Extract all lines in the data that contain the word "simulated".
<<<<
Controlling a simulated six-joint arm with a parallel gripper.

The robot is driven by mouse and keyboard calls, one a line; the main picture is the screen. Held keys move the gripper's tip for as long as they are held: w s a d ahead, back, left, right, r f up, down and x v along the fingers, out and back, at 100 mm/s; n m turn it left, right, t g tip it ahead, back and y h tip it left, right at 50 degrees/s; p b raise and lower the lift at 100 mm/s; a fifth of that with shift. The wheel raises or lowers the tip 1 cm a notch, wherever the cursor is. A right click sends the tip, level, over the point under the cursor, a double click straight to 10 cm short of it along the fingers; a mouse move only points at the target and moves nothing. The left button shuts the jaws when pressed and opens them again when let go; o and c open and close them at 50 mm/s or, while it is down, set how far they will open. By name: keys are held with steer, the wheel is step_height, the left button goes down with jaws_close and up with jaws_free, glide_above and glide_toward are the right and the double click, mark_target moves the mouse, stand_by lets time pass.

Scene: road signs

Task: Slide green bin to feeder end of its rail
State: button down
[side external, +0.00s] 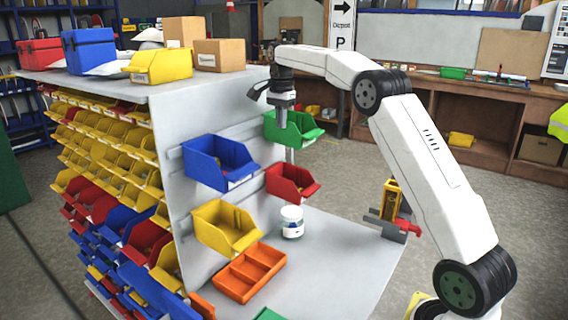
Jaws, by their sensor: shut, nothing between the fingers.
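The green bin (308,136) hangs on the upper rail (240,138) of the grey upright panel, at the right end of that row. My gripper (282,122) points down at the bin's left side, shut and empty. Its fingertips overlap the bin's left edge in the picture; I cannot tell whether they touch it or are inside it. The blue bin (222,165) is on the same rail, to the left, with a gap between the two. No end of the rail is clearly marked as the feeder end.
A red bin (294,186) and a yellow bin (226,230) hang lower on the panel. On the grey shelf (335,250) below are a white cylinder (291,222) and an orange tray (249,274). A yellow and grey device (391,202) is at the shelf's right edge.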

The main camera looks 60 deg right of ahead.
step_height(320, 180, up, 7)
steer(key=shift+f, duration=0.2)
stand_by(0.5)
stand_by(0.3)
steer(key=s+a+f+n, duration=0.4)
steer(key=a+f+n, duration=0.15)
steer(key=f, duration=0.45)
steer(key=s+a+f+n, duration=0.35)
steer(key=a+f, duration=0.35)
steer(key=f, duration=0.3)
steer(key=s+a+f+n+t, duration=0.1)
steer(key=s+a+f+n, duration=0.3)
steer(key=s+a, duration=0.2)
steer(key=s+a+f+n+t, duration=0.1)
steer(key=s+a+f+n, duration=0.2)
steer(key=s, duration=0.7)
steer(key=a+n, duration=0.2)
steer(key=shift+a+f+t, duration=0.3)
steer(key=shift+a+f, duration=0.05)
>>>>
<<<<
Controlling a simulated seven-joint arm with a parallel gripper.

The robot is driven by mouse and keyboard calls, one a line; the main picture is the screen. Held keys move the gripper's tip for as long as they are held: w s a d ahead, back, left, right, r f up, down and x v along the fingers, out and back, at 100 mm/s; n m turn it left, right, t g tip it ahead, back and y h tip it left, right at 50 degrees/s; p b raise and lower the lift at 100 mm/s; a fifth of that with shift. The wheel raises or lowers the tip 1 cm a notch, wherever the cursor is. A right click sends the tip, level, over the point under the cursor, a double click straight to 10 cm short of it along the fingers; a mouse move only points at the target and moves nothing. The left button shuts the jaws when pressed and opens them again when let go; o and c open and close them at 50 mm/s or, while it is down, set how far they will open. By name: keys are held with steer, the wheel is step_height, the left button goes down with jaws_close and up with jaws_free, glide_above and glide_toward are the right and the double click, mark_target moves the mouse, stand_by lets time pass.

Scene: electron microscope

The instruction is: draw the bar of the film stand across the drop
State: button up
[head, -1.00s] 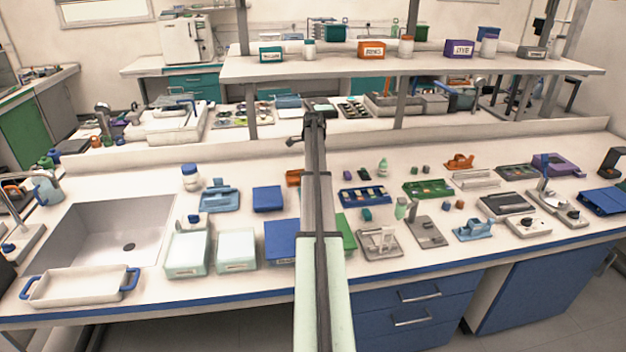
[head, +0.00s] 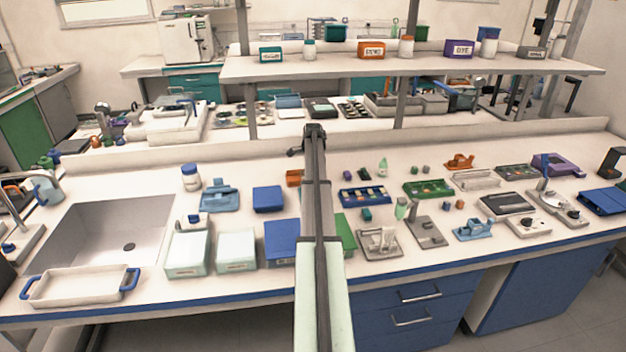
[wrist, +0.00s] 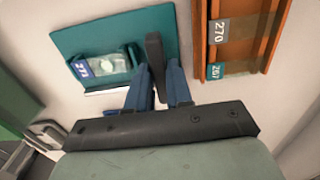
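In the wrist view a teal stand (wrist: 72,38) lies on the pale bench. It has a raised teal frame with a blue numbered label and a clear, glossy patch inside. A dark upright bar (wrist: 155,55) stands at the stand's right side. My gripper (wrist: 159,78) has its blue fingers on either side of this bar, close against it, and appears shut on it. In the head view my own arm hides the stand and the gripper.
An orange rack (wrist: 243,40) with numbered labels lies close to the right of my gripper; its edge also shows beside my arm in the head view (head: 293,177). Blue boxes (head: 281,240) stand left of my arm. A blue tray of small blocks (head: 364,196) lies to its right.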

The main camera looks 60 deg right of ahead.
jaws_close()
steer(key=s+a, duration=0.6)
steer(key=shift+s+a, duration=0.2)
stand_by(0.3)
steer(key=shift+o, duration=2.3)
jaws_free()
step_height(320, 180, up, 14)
>>>>
Solution for this exercise>
Controlling a simulated six-joint arm with a parallel gripper.
Controlling a simulated seven-joint arm with a parallel gripper.

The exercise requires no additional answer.